Was Cem Özdemir nicht sagt: Die Politik der Bundesregierung ist Stimmungsmacher für die AKP

Deutschtürken: Stimmen für Erdoğan sind auch Stimmen gegen die Ampel

von Alexander Wallasch (Kommentare: 24)

Die Deutschtürken wählten Erdoğan als starken und wertekonservativen Mann. Damit wollen sie der grün-woken Ampelpolitik in ihrer Wahlheimat instinktiv etwas entgegensetzen.© Quelle: Youtube / BILD Screenshot

Große Empörung und Enttäuschung beim grünen Bundesminister Cem Özdemir: Etwas mehr als 500.000 Deutschtürken haben Erdoğan 2023 erneut zum türkischen Präsidenten gewählt.

Von den 1.5 Millionen in Deutschland lebenden Türken bzw. Doppelstaatsbürgern gaben 67,4 Prozent ihre Stimmen Recep Tayyip Erdoğan. Der bekam in der Stichwahl mehr als 52 Prozent der Stimmen und wurde als Präsident der Türkei wiedergewählt.

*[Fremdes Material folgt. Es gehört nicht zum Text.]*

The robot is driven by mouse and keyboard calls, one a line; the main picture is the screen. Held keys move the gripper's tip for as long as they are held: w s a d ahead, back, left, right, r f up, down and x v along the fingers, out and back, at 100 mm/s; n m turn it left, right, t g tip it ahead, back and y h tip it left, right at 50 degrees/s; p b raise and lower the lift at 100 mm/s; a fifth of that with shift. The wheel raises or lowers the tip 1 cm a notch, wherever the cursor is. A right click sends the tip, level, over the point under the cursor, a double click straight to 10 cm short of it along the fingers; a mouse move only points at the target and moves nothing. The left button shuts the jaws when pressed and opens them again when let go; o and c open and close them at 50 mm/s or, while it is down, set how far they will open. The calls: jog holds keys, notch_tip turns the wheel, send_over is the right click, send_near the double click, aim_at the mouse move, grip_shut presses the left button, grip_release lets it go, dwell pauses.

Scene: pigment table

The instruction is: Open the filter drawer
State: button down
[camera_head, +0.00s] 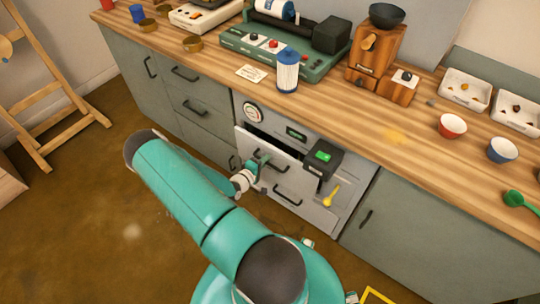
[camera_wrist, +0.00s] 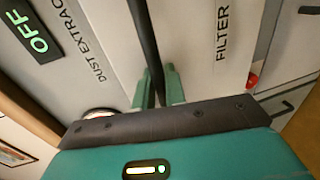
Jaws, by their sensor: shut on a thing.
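The filter drawer (camera_head: 293,165) is in the grey dust extractor unit under the worktop. A dark gap shows along its top edge, so its front seems to stand slightly out. In the wrist view its pale front (camera_wrist: 195,50) carries the word FILTER and a black bar handle (camera_wrist: 147,45). My gripper (camera_head: 259,168) is at the handle.
Beside the drawer is a black box with a green display (camera_head: 322,158), with a yellow key-like item (camera_head: 330,195) below it. A lower handle (camera_head: 288,196) is beneath. The worktop (camera_head: 350,120) overhangs above. The brown floor (camera_head: 110,210) at left is open; a wooden easel (camera_head: 50,100) stands beyond.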

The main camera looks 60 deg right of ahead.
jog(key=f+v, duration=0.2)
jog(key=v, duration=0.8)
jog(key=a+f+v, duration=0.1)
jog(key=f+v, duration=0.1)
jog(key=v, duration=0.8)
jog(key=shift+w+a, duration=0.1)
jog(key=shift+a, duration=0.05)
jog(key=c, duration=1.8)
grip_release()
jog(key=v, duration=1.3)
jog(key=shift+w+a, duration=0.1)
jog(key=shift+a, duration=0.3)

Bundespräsident Frank-Walter Steinmeier gratulierte Erdoğan diplomatisch artig mit folgenden Worten:

„Erlauben Sie mir, Ihnen auf diesem Wege zu Ihrer Wiederwahl zum Präsidenten der Republik Türkiye zu gratulieren. Angesichts der besonders engen menschlichen, wirtschaftlichen und politischen Beziehungen zwischen unseren Ländern kommt dem deutsch-türkischen Verhältnis ganz besondere Bedeutung zu. Ich würde mich freuen, wenn wir gemeinsam zu einer Festigung guter Beziehungen zwischen unseren beiden Ländern beitragen könnten. Die Herausforderungen in der Welt, denen wir uns gegenüber sehen, machen dies umso wichtiger. Für die neue Amtsperiode wünsche ich Ihrem Land Frieden, Freiheit und Wohlstand und Ihnen bei Ihrer Amtsführung eine glückliche Hand.“

Bei Cem Özdemir klingt das via Twitter freilich vollkommen anders:

„Die #Türkei hat gewählt. Mich interessiert was in Deutschland los ist, wo die Anhänger von #Erdogan feiern, ohne für die Folgen ihrer Wahl einstehen zu müssen. Das müssen viele Menschen in der Türkei durch Armut & Unfreiheit. Sie sind zurecht wütend. Darüber wird zu reden sein!“

Der alte und neue türkische Präsident bekam diese zwei Nachrichten aus Deutschland. Übereinandergelegt wird er dabei unweigerlich geschmunzelt haben, denn die Diskrepanz ist sinnbildlich für die Haltung der Türkeipolitik in Deutschland.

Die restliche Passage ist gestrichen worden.